- SHORT EXERCISE -
Copy the records below exactly, leaving out every picture.

==*==

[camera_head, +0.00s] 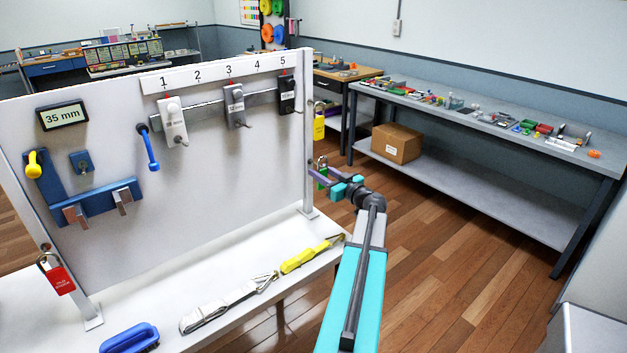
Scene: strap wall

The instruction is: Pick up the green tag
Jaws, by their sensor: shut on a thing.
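The green tag (322,184) is a small padlock-like tag with a metal shackle, at the right edge of the white panel. It is partly hidden by my gripper. My gripper (322,175), with purple fingers and teal parts, reaches in from the right on my teal arm and is shut on the green tag. The picture is too small to tell whether the tag's shackle still hangs on the panel's edge. A yellow tag (319,124) hangs just above it, and a red tag (61,279) hangs at the panel's lower left.
The white panel (230,180) carries numbered hooks, a blue bracket (90,205) and a display (62,116). A long workbench (480,125) stands at right; the floor between is clear.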

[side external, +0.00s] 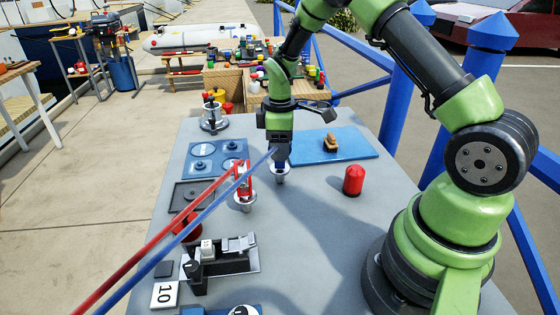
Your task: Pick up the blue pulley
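My gripper (281,150) points straight down over the grey table. Its tips are at a small dark blue piece, which looks like the blue pulley (280,162), above a silver round base (280,178). The blue rope (215,198) runs from the lower left up to this spot. The fingers cover much of the piece, and I cannot tell whether they are closed on it or whether it touches the base. A similar red piece (243,178) stands on a silver base just left of it, with the red rope (165,235) running to it.
A tan block (331,142) lies on a blue mat (355,148) behind right. A red cylinder (353,180) stands to the right. A blue panel with round parts (218,155), a silver winch (213,118) and a black-and-silver fitting (222,260) are on the left.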

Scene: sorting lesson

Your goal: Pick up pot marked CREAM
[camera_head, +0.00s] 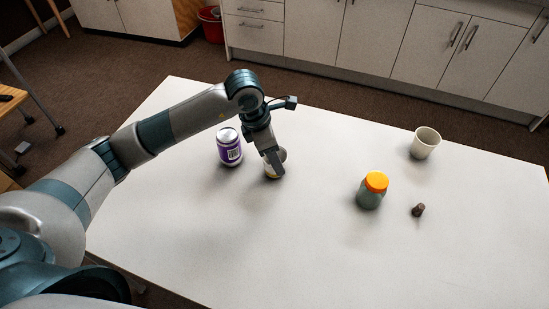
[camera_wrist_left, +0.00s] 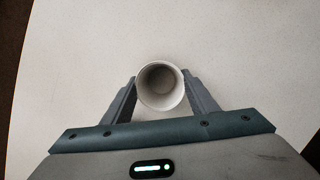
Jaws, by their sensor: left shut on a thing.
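A small pale, open-topped pot (camera_wrist_left: 160,104) stands between the fingers of my left gripper (camera_wrist_left: 160,80), and I look down into its empty inside in the left wrist view. The fingers are shut on its two sides. In the head view my left gripper (camera_head: 276,165) hides most of this pot (camera_head: 283,154). No CREAM mark can be read on it in either view. I cannot tell whether its base touches the table. My right gripper is in neither view.
On the white table (camera_head: 330,255) a purple can (camera_head: 229,147) stands close left of the gripped pot. To the right are a jar with an orange lid (camera_head: 371,191), a small dark brown piece (camera_head: 418,210) and a pale cup (camera_head: 426,143). The table's front middle is clear.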

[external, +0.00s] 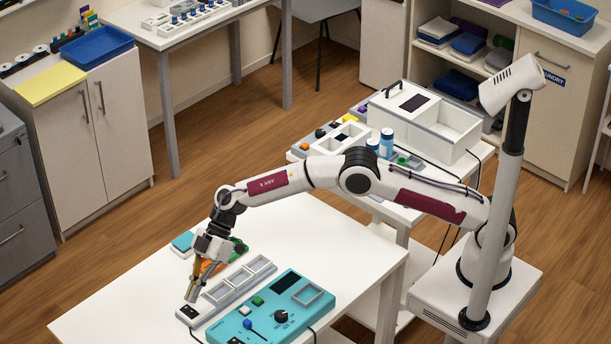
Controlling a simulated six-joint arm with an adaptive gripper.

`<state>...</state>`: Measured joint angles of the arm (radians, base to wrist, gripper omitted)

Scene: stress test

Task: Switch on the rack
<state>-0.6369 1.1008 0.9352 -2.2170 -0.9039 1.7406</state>
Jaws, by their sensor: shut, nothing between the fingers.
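A pale grey rack (239,282) with a row of square bays lies on the white table. A cord runs from near this block. My gripper (190,299) points down with its fingers together and empty. Its tips are just over or touching the block; I cannot tell which. The fingers hide part of the block's top. The state of the switch is too small to make out.
A teal panel (262,330) with a knob, a lever and a green button lies right beside the rack. Orange and green items (212,267) and a teal item (183,242) lie behind my gripper. The white table (330,237) is clear at the back right.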

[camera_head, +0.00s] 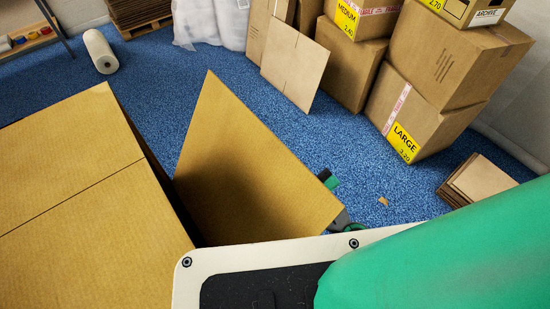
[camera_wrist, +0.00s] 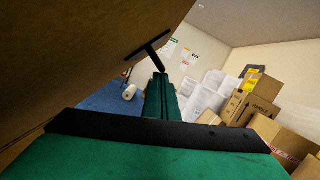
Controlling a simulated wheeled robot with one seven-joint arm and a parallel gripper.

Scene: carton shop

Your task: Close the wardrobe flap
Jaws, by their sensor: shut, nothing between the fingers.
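The wardrobe carton (camera_head: 75,210) stands at the left in the head view, with brown top panels lying flat and a seam between them. Its flap (camera_head: 245,165) is open, slanting up and out from the carton's right side, with a dark gap along the fold. My gripper is mostly hidden behind the flap; only green and grey bits of my arm show past its right edge. In the wrist view the flap (camera_wrist: 75,50) fills the upper left, and my shut, empty gripper (camera_wrist: 149,47) has its dark tip at or very near the flap's face. Contact is not certain.
Stacked cartons, including a LARGE one (camera_head: 425,100), stand at the back right. A flat panel (camera_head: 295,68) leans against them. Flat cardboard (camera_head: 478,180) lies at the right. Blue floor (camera_head: 160,85) is clear behind the flap.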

==*==

- CORRECT RESULT -
[camera_head, +0.00s] 
Scene: strap wall

The instruction is: Pick up the green tag
Jaws, by their sensor: shut on a thing.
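The green tag (322,184) is a small padlock-like tag with a metal shackle, at the right edge of the white panel. It is partly hidden by my gripper. My gripper (322,175), with purple fingers and teal parts, reaches in from the right on my teal arm and is shut on the green tag. The picture is too small to tell whether the tag's shackle still hangs on the panel's edge. A yellow tag (319,124) hangs just above it, and a red tag (61,279) hangs at the panel's lower left.
The white panel (230,180) carries numbered hooks, a blue bracket (90,205) and a display (62,116). A long workbench (480,125) stands at right; the floor between is clear.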

[side external, +0.00s] 
Your task: Pick up the blue pulley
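My gripper (281,150) points straight down over the grey table. Its tips are at a small dark blue piece, which looks like the blue pulley (280,162), above a silver round base (280,178). The blue rope (215,198) runs from the lower left up to this spot. The fingers cover much of the piece, and I cannot tell whether they are closed on it or whether it touches the base. A similar red piece (243,178) stands on a silver base just left of it, with the red rope (165,235) running to it.
A tan block (331,142) lies on a blue mat (355,148) behind right. A red cylinder (353,180) stands to the right. A blue panel with round parts (218,155), a silver winch (213,118) and a black-and-silver fitting (222,260) are on the left.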

Scene: sorting lesson

Your goal: Pick up pot marked CREAM
[camera_head, +0.00s] 
[camera_wrist_left, +0.00s] 
Jaws, by their sensor: left shut on a thing.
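A small pale, open-topped pot (camera_wrist_left: 160,104) stands between the fingers of my left gripper (camera_wrist_left: 160,80), and I look down into its empty inside in the left wrist view. The fingers are shut on its two sides. In the head view my left gripper (camera_head: 276,165) hides most of this pot (camera_head: 283,154). No CREAM mark can be read on it in either view. I cannot tell whether its base touches the table. My right gripper is in neither view.
On the white table (camera_head: 330,255) a purple can (camera_head: 229,147) stands close left of the gripped pot. To the right are a jar with an orange lid (camera_head: 371,191), a small dark brown piece (camera_head: 418,210) and a pale cup (camera_head: 426,143). The table's front middle is clear.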

[external, +0.00s] 
Controlling a simulated six-joint arm with an adaptive gripper.

`<state>...</state>`: Measured joint angles of the arm (radians, base to wrist, gripper omitted)

Scene: stress test

Task: Switch on the rack
<state>-0.6369 1.1008 0.9352 -2.2170 -0.9039 1.7406</state>
Jaws, by their sensor: shut, nothing between the fingers.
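A pale grey rack (239,282) with a row of square bays lies on the white table. A cord runs from near this block. My gripper (190,299) points down with its fingers together and empty. Its tips are just over or touching the block; I cannot tell which. The fingers hide part of the block's top. The state of the switch is too small to make out.
A teal panel (262,330) with a knob, a lever and a green button lies right beside the rack. Orange and green items (212,267) and a teal item (183,242) lie behind my gripper. The white table (330,237) is clear at the back right.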

[camera_head, +0.00s] 
[camera_wrist, +0.00s] 
Controlling a simulated wheeled robot with one seven-joint arm and a parallel gripper.

Scene: carton shop

Your task: Close the wardrobe flap
Jaws, by their sensor: shut, nothing between the fingers.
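The wardrobe carton (camera_head: 75,210) stands at the left in the head view, with brown top panels lying flat and a seam between them. Its flap (camera_head: 245,165) is open, slanting up and out from the carton's right side, with a dark gap along the fold. My gripper is mostly hidden behind the flap; only green and grey bits of my arm show past its right edge. In the wrist view the flap (camera_wrist: 75,50) fills the upper left, and my shut, empty gripper (camera_wrist: 149,47) has its dark tip at or very near the flap's face. Contact is not certain.
Stacked cartons, including a LARGE one (camera_head: 425,100), stand at the back right. A flat panel (camera_head: 295,68) leans against them. Flat cardboard (camera_head: 478,180) lies at the right. Blue floor (camera_head: 160,85) is clear behind the flap.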

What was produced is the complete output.